MONTRÉAL – Le risque géopolitique est élevé bien que tout semble bien aller sur les marchés boursiers américains. Il est toutefois important d’évaluer les grandes tendances, comme la « démondialisation » et la transition économique chinoise sur les prix des actifs et l’inflation.
La volatilité – le degré d’appréhension dans le marché qui peut être mesuré par le VIX (volatilité S&P 500) – est extrêmement basse. En même temps, il y a un niveau plus élevé d’incertitude économique reliée aux politiques ; les investisseurs ont peu confiance que les gestes imminents des gouvernements vont fonctionner.
« C’est un peu déconcertant de voir à quel point ces deux [facteurs] sont désengagés l’un de l’autre », a mentionné Lisa Emsbo-Mattingly, directrice de recherche chez Fidelity Investment, lors du Forum économique international des Amériques le 12 juin.

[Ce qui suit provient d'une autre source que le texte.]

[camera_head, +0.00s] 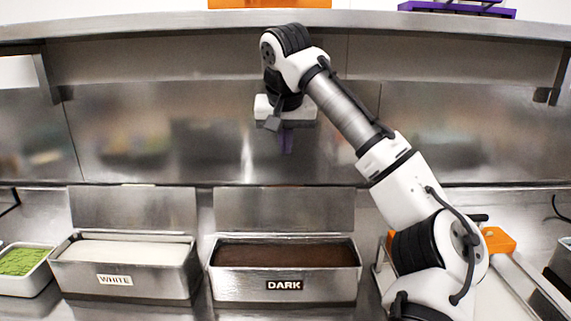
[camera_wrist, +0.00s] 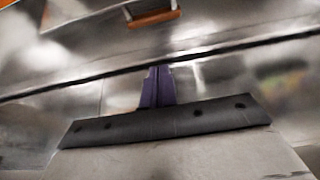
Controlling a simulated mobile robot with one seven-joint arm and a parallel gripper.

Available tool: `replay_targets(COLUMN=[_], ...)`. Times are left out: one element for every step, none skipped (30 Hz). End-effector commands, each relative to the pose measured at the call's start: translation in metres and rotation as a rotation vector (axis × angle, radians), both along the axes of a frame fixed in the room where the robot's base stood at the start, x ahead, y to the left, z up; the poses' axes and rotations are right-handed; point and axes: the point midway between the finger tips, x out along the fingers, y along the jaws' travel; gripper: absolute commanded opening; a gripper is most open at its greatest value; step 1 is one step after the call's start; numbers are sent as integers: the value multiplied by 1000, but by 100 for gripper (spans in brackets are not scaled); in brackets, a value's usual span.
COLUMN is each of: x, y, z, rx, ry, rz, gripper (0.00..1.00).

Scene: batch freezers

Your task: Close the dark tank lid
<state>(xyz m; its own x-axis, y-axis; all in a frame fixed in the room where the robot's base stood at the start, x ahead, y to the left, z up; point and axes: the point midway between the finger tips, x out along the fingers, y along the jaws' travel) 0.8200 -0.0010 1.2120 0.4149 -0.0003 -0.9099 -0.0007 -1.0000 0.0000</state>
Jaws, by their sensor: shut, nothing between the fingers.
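The dark tank (camera_head: 285,287) is a steel box labelled DARK, full of brown contents, on the counter in the head view. Its steel lid (camera_head: 284,210) stands open and upright along the tank's back edge. My gripper (camera_head: 287,149), with purple fingers, is shut and empty above the lid, in front of the steel back wall, and apart from the lid. In the wrist view the purple fingers (camera_wrist: 157,88) are together with nothing between them. The tank and its lid cannot be made out clearly in the wrist view.
The white tank (camera_head: 125,270), also with its lid (camera_head: 133,209) standing open, is left of the dark tank. A tray of green contents (camera_head: 22,262) is at far left. An orange object (camera_head: 497,241) lies at right behind my arm. A steel shelf (camera_head: 180,24) runs overhead.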

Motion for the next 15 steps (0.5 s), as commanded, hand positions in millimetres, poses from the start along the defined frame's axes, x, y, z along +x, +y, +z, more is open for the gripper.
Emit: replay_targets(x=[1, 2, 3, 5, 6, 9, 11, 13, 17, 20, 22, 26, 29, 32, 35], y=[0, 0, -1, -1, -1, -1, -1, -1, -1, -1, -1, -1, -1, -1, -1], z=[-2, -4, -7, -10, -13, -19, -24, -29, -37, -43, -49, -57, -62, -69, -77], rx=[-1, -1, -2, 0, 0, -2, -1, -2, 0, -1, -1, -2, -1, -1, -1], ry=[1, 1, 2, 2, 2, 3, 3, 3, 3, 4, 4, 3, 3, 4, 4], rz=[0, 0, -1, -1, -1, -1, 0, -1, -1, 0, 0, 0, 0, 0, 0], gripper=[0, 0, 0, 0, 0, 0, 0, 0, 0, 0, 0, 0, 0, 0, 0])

Alors qu’il semble que le monde se dirige vers une période synchronisée de croissance économique, la géopolitique ou les facteurs non reliés au marché – tels que le vieillissement de la population et l’augmentation des inégalités – provoquent des turbulences.

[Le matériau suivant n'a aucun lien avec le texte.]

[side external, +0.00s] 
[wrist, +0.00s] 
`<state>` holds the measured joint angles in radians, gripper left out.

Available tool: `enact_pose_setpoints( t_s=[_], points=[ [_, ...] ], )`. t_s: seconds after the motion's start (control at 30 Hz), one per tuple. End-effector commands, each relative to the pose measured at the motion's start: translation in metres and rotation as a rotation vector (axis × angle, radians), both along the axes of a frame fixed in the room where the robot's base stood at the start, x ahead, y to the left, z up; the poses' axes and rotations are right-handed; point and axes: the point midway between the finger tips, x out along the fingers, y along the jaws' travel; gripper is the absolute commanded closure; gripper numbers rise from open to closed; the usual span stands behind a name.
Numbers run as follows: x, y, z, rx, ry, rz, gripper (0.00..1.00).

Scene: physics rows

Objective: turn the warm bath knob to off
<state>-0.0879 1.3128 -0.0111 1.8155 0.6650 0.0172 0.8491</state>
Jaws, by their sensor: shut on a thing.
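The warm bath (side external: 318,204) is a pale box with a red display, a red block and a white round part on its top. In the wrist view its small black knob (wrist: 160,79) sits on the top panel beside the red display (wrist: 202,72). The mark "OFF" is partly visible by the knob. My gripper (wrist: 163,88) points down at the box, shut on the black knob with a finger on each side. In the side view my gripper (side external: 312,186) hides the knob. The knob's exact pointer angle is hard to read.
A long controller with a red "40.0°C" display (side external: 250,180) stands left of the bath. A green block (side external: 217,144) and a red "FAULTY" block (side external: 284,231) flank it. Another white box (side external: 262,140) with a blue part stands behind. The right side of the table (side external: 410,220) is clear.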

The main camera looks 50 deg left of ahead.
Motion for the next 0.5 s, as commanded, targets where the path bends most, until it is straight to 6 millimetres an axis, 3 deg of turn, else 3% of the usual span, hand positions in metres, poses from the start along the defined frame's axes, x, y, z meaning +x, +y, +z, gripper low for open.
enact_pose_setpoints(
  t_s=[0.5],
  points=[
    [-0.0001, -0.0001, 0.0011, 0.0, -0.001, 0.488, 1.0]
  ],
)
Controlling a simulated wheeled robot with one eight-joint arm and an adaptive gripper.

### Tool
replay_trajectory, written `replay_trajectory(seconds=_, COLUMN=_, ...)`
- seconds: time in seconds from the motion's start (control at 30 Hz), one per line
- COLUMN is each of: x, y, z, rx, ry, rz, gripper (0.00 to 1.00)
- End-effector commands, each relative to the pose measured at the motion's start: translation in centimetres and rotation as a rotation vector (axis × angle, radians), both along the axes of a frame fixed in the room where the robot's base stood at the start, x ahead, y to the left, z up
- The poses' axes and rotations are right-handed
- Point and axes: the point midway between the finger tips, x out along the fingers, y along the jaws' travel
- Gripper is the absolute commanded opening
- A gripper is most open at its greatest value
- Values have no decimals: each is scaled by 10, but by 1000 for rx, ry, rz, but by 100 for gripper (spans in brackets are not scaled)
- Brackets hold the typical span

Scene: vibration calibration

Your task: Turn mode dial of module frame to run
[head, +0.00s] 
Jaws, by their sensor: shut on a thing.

La diversification a toujours été cruciale pour les investisseurs afin d’absorber les hausses et les baisses du marché et atteindre leurs objectifs financiers. Dans les périodes de stress du marché, les prix des actifs tendent à bouger ensemble (corrélation accrue) et il devient coûteux de changer le portefeuille de placements en raison des coûts plus élevés pour acheter et vendre (moins bonne liquidité).

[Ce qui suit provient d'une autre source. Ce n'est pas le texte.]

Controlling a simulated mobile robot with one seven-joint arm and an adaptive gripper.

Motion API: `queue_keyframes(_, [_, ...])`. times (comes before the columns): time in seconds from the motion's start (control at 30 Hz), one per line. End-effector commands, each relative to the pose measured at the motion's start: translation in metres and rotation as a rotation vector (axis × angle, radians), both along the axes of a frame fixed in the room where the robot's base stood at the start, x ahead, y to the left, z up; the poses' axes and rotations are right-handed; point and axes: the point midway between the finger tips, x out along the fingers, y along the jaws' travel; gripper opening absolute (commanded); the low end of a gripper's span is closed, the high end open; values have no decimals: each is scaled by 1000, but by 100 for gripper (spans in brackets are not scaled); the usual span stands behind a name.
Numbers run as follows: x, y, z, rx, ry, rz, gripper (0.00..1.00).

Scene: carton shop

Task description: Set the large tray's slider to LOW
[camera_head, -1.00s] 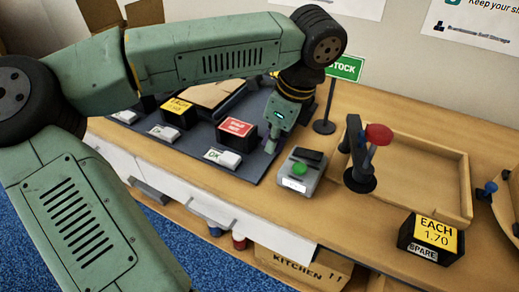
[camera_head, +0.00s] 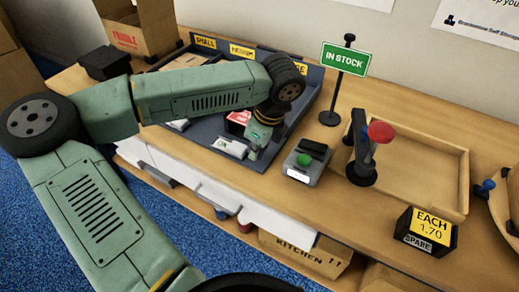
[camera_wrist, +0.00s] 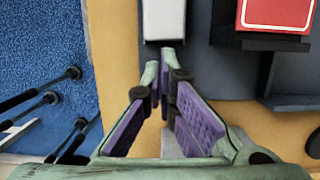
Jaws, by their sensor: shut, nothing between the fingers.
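The large section of the grey tray unit (camera_head: 282,128) is the rightmost one, next to the button device. Its white slider (camera_head: 232,147) sits at the front edge and shows green OK lettering. A black box with a red label (camera_head: 238,119) stands behind the slider, partly hidden by my arm. My gripper (camera_head: 252,153) is shut and empty, pointing down at the slider's right end. In the wrist view the white slider (camera_wrist: 164,20) lies just beyond the fingertips (camera_wrist: 164,58); I cannot tell whether they touch it. The red label (camera_wrist: 278,14) shows at upper right.
A grey device with a green button (camera_head: 304,160) stands close to the right of my gripper. Beyond it are a red-topped stand (camera_head: 364,148), a wooden tray (camera_head: 430,176) and a black price box (camera_head: 426,231). An IN STOCK sign (camera_head: 346,58) stands behind.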

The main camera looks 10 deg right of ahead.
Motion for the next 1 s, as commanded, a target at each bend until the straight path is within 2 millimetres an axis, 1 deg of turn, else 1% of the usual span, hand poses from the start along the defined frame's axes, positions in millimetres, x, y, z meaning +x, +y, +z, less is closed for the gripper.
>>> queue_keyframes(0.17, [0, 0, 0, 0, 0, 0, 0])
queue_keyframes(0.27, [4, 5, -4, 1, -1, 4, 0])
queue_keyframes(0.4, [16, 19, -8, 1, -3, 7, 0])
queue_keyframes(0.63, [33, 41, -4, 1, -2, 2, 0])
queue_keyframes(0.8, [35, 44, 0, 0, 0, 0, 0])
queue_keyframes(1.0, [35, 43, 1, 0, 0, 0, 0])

Nous sommes inquiets que l’Asie de l’Est soit la poudrière du XXIe siècle.
– Marko Papic, vice-président principal, stratégie géopolitique, BCA Research
Vers l’intérieur
La mondialisation a distribué la croissance économique vers les marchés émergents et frontaliers, ainsi l’hégémonie américaine a été érodée, affirme Marko Papic, vice-président principal de la stratégie géopolitique chez BCA Research, une firme d’investissement indépendante de Montréal établie en affaires depuis 68 ans.
« En regardant l’histoire, nous savons que lorsque plus de pays disent et font ce qu’ils veulent, le monde est moins stable », estime M. Papic. « Aujourd’hui, nous avons le plus grand nombre de conflits se déroulant au même moment. »
La Chine cherche à combler le vide laissé par les États-Unis alors que l’ordre établi de l’après-guerre froide s’effondre. Sous Donald Trump, la chancelière allemande, Angela Merkel, a déclaré que les États-Unis ne peuvent plus être un partenaire fiable.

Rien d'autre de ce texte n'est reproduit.